- WORK INSTRUCTIONS -
What lies from the line containing "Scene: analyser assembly" through the line containing "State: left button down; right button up"? Print exactly those lines, with both ends, and no others.
— start of SOURCE DATA —
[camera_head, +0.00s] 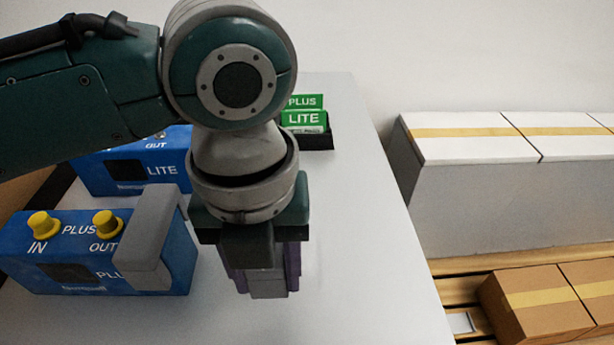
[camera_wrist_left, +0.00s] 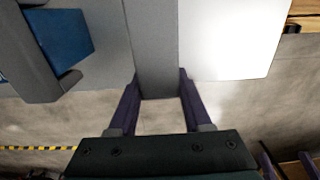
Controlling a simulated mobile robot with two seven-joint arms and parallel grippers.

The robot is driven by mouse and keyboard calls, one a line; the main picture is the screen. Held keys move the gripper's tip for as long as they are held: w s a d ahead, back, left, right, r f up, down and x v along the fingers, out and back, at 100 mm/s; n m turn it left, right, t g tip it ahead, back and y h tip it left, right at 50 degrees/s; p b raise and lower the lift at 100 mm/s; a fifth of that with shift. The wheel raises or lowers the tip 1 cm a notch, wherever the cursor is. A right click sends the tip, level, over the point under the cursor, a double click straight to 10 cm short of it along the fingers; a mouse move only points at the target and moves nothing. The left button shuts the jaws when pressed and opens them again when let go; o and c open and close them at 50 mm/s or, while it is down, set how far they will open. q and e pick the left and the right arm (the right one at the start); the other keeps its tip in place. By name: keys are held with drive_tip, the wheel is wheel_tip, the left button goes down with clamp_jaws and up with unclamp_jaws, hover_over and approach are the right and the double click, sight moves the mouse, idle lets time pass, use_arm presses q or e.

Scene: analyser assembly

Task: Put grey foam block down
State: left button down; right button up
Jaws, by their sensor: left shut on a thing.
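My left gripper (camera_head: 264,268) points down over the white table, to the right of the blue PLUS analyser. It is shut on a grey foam block (camera_wrist_left: 157,48). In the left wrist view the block runs between the two purple fingers; in the head view only its lower end (camera_head: 268,289) shows below the jaws. I cannot tell whether the block touches the table. At the lower right edge of the left wrist view, purple finger-like parts show, perhaps my right gripper (camera_wrist_left: 289,164); its state is unclear.
The blue PLUS analyser (camera_head: 68,272) has yellow caps and a second grey foam piece (camera_head: 148,240) on its right end. A blue LITE analyser (camera_head: 125,172) stands behind. Green PLUS and LITE boxes (camera_head: 304,119) sit in a black holder. The table's right part (camera_head: 370,250) is clear.

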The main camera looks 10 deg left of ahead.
— end of SOURCE DATA —
- REPLY TO THE TASK -
Scene: analyser assembly

Task: Put grey foam block down
State: left button down; right button up

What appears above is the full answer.